→ **Written task**
Leave out the pictures; transcribe all else exactly.

→ **Collected data**
============================================================
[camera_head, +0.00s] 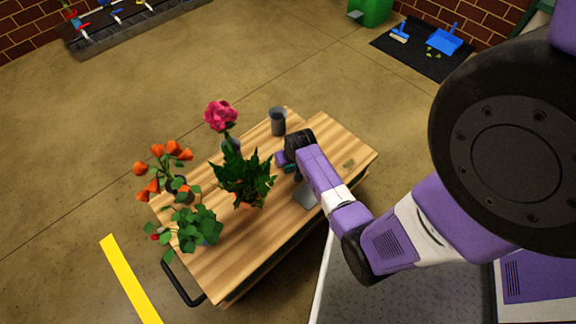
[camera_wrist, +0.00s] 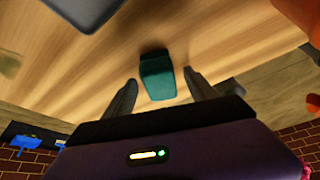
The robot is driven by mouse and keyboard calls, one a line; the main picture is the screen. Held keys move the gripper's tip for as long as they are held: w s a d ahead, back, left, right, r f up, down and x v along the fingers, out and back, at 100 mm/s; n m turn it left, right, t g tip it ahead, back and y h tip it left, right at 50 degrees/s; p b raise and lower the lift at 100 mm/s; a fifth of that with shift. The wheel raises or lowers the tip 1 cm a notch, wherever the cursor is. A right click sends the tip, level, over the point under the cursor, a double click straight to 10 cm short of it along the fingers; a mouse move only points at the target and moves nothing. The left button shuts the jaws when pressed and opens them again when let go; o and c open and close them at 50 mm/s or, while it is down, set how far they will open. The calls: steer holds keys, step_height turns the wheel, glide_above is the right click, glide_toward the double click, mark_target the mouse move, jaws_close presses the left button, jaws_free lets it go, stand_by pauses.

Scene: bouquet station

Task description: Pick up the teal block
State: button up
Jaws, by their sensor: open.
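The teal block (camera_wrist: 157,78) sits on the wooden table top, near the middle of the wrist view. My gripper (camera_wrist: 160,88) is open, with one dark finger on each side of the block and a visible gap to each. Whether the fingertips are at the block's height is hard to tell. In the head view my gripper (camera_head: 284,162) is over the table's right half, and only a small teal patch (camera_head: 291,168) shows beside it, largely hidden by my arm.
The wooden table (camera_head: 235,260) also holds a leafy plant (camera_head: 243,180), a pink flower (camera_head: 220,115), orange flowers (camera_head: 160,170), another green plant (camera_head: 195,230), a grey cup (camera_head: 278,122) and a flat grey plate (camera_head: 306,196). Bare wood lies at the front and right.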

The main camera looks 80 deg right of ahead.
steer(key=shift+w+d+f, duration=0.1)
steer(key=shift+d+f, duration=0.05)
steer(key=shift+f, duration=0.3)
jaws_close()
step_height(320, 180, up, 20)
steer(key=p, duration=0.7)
============================================================
→ **Task result**
[camera_head, +0.00s] 
[camera_wrist, +0.00s] 
The robot is driven by mouse and keyboard calls, one a line; the main picture is the screen. Held keys move the gripper's tip for as long as they are held: w s a d ahead, back, left, right, r f up, down and x v along the fingers, out and back, at 100 mm/s; n m turn it left, right, t g tip it ahead, back and y h tip it left, right at 50 degrees/s; p b raise and lower the lift at 100 mm/s; a fifth of that with shift. The wheel raises or lowers the tip 1 cm a notch, wherever the cursor is. A right click sends the tip, level, over the point under the cursor, a double click straight to 10 cm short of it along the fingers; a mouse move only points at the target and moves nothing. The left button shuts the jaws when pressed and opens them again when let go; o and c open and close them at 50 mm/s or, while it is down, set how far they will open. The calls: steer holds keys, step_height turns the wheel, glide_above is the right click, glide_toward the double click, mark_target the mouse move, jaws_close presses the left button, jaws_free lets it go, stand_by pauses.

Scene: bouquet station

Task description: Pick up the teal block
State: button up
Jaws, by their sensor: open.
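The teal block (camera_wrist: 157,78) sits on the wooden table top, near the middle of the wrist view. My gripper (camera_wrist: 160,88) is open, with one dark finger on each side of the block and a visible gap to each. Whether the fingertips are at the block's height is hard to tell. In the head view my gripper (camera_head: 284,162) is over the table's right half, and only a small teal patch (camera_head: 291,168) shows beside it, largely hidden by my arm.
The wooden table (camera_head: 235,260) also holds a leafy plant (camera_head: 243,180), a pink flower (camera_head: 220,115), orange flowers (camera_head: 160,170), another green plant (camera_head: 195,230), a grey cup (camera_head: 278,122) and a flat grey plate (camera_head: 306,196). Bare wood lies at the front and right.

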The main camera looks 80 deg right of ahead.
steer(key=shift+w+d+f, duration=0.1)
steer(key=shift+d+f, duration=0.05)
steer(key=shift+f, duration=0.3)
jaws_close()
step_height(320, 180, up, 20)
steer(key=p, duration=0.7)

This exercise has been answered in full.